Barack Obama has ordered a full review of potential election-related hacking in the aftermath of Trump’s win. Despite having claimed that such hacks were impossible, the administration seems to be toying with the idea now that their candidate lost.

In an extraordinary rebuke of the intelligence agencies he will soon lead as president, Donald Trump broke with his predecessor on Friday and rejected the conclusion that Russia had sought to help him by meddling in the U.S. election.

“These are the same people that said Saddam Hussein had weapons of mass destruction,” the Trump transition team said in a unsigned press release. “The election ended a long time ago in one of the biggest Electoral College victories in history.

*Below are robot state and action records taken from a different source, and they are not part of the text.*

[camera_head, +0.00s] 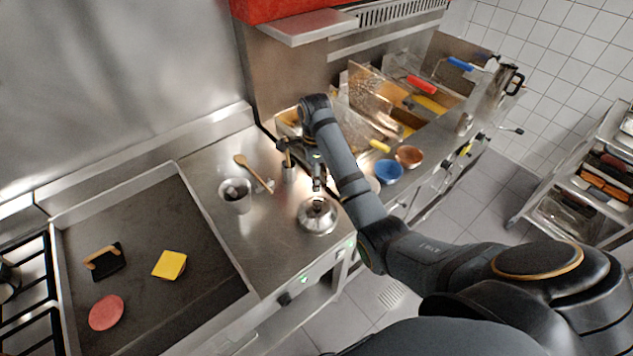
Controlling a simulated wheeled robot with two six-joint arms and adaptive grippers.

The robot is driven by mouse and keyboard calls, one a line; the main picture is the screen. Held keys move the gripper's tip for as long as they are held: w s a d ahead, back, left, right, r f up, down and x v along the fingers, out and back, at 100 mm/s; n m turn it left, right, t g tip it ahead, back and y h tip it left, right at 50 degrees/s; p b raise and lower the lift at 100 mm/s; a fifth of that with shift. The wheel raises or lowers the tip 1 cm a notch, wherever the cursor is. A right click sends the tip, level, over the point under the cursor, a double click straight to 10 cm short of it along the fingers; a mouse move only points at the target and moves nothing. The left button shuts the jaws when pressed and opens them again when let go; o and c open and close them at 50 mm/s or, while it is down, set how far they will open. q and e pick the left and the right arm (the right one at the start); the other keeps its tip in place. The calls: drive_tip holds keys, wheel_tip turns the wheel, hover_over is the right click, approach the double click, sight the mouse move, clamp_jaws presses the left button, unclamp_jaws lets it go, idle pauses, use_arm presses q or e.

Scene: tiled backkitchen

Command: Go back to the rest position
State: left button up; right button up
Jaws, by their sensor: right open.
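My right arm reaches from the lower right over the steel counter (259,226). My right gripper (318,183) points down just above a shiny metal dome (318,215) on the counter. The gripper is small in the picture and is open. I cannot tell whether its fingertips touch the dome's top. My left gripper is not in view.
A metal container (236,195) stands near the gripper. Bowls (389,172) and fryers (405,100) lie beyond my arm. A rack (590,190) stands right.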

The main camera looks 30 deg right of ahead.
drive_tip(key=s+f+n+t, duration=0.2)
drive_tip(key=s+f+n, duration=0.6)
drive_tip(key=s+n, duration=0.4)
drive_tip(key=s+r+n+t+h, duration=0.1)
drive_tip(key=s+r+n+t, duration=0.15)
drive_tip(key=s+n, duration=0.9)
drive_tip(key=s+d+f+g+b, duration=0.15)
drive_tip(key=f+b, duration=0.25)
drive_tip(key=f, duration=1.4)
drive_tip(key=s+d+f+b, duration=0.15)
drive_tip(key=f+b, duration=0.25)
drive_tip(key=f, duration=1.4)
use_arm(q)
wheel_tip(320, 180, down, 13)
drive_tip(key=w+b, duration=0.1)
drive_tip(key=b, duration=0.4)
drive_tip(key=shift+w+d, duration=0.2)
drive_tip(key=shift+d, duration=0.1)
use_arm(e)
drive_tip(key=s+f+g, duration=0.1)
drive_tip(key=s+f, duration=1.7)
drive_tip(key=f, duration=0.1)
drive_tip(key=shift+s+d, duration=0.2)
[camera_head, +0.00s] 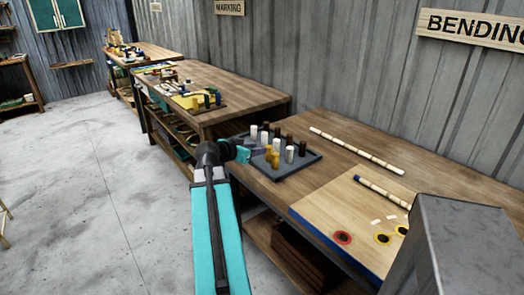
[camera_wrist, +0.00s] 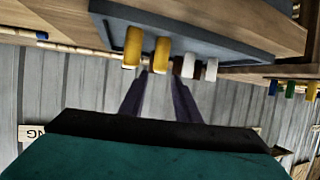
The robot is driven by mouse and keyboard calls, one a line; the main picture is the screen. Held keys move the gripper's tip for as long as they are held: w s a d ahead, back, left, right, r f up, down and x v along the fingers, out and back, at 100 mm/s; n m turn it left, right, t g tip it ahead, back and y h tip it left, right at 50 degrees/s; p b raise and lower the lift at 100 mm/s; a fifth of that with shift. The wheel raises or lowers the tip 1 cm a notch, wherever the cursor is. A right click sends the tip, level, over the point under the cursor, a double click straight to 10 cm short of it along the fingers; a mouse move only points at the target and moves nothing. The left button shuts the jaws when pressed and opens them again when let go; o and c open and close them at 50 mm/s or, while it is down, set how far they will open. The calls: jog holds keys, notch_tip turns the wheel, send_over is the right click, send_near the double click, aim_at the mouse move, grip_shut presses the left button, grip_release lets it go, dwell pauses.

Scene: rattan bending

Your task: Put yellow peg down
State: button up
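Two yellow pegs stand side by side in the dark grey tray (camera_head: 312,163), at its near side; one is the front yellow peg (camera_head: 275,160), the other the rear yellow peg (camera_head: 268,153). My gripper (camera_head: 258,152) is low at the tray's left side, close to them. The wrist view is upside down: the tray (camera_wrist: 215,38) is at the top, with one yellow peg (camera_wrist: 132,48) left of the fingers and the other yellow peg (camera_wrist: 160,54) in line with the gap. My gripper (camera_wrist: 161,77) shows two dark fingers apart, with nothing visibly clamped.
A longer rattan stick (camera_head: 355,150) lies behind. Another workbench (camera_head: 235,88) stands farther back.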

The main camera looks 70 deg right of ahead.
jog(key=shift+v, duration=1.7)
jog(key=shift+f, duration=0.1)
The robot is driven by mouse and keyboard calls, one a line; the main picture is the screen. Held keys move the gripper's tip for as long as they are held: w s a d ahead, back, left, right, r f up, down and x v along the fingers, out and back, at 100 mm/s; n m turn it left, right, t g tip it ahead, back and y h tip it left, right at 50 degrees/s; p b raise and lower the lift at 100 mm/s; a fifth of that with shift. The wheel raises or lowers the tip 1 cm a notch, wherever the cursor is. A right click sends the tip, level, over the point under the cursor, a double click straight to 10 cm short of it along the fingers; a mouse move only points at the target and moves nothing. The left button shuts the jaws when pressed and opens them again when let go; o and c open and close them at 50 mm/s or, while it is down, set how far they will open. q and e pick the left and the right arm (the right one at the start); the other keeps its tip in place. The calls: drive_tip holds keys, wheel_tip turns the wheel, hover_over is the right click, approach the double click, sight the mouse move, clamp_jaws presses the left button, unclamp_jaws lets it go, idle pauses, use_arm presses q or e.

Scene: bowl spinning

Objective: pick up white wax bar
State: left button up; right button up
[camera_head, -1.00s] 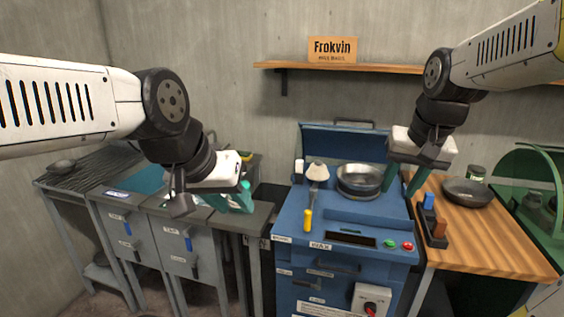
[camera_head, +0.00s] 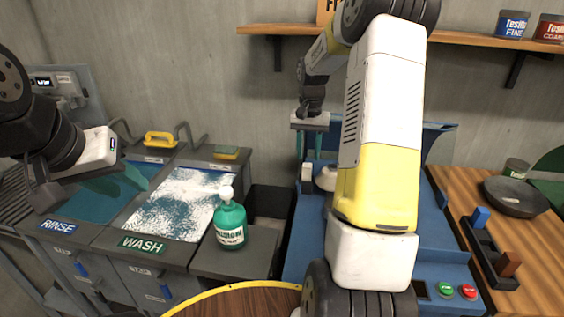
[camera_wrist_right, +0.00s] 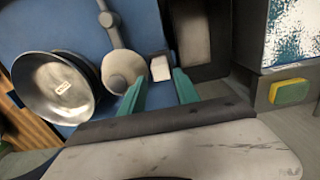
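The white wax bar (camera_head: 306,172) is a small pale block on the blue wax station (camera_head: 440,250). It also shows in the right wrist view (camera_wrist_right: 160,68), just beyond the gap between the fingertips. My right gripper (camera_head: 309,155) points down above the bar, and its teal fingers are apart. In the right wrist view the right gripper (camera_wrist_right: 160,83) is open and empty, with the bar between the lines of its fingers. My left gripper (camera_head: 132,178) is over the sinks at the left; its teal fingers look apart and empty.
A round-headed tool (camera_wrist_right: 122,65) lies close beside the bar, and a metal bowl (camera_wrist_right: 55,88) is beyond it. A green bottle (camera_head: 230,222) stands beside the wash sink. A dark bin (camera_head: 268,205) is left of the wax station. My right arm hides much of the station.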

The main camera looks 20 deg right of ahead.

It’s now time to move on and “Make America Great Again.'”

The Trump team’s highly unusual statement came after the White House revealed that President Barack Obama has ordered a “deep dive” into the cyberattacks that plagued this year’s election — and news reports suggested that some agencies had already reached conclusions that Trump might find uncomfortable.

Obama has asked the intelligence community to deliver its final report before he leaves office, raising the prospect that agencies may conclude that a foreign power successfully altered the trajectory of the Nov. 8 election just days before Trump’s inauguration.

The review will put the spate of hacks — which officials have blamed on Russia — “in a greater context” by framing them against the “malicious cyber activity” that may have occurred around the edges of the 2008 and 2012 president elections, White House spokesman Eric Schultz said during Friday’s briefing.

The Washington Post reported on Friday evening that the CIA had determined in a secret assessment that the Russian government had interfered in this year’s election not just to rattle confidence in the system but specifically to help elect Trump, whose fiery response came just hours later.

In an interview days earlier with Time magazine, Trump flatly rejected intelligence agencies’ preliminary finding that Russia had hacked Democrats’ computer and email systems to influence the election. “I don’t believe it. I don’t believe they interfered,” he said. Asked directly if those conclusions were motivated by partisan politics, he replied: “I think so.”

The White House’s announcement follows repeated demands from congressional Democrats for more information about the digital assault that destabilized the Democratic Party and Hillary Clinton’s campaign through much of the election. Schultz insisted the review was “unrelated” to these requests, however.

Trump’s rebuke of this politically-motivated development isn’t “extraordinary,” as Politico claims. Why would Trump sit back and watch as his predecessor uses his executive power to actively undermine the incoming president?

Trump is right to fight back against these claims. The “assessment” that Russians tried to elect Trump doesn’t even look to be based on any hard evidence. It’s just speculation from an administration that has tried to tear down Trump at every opportunity.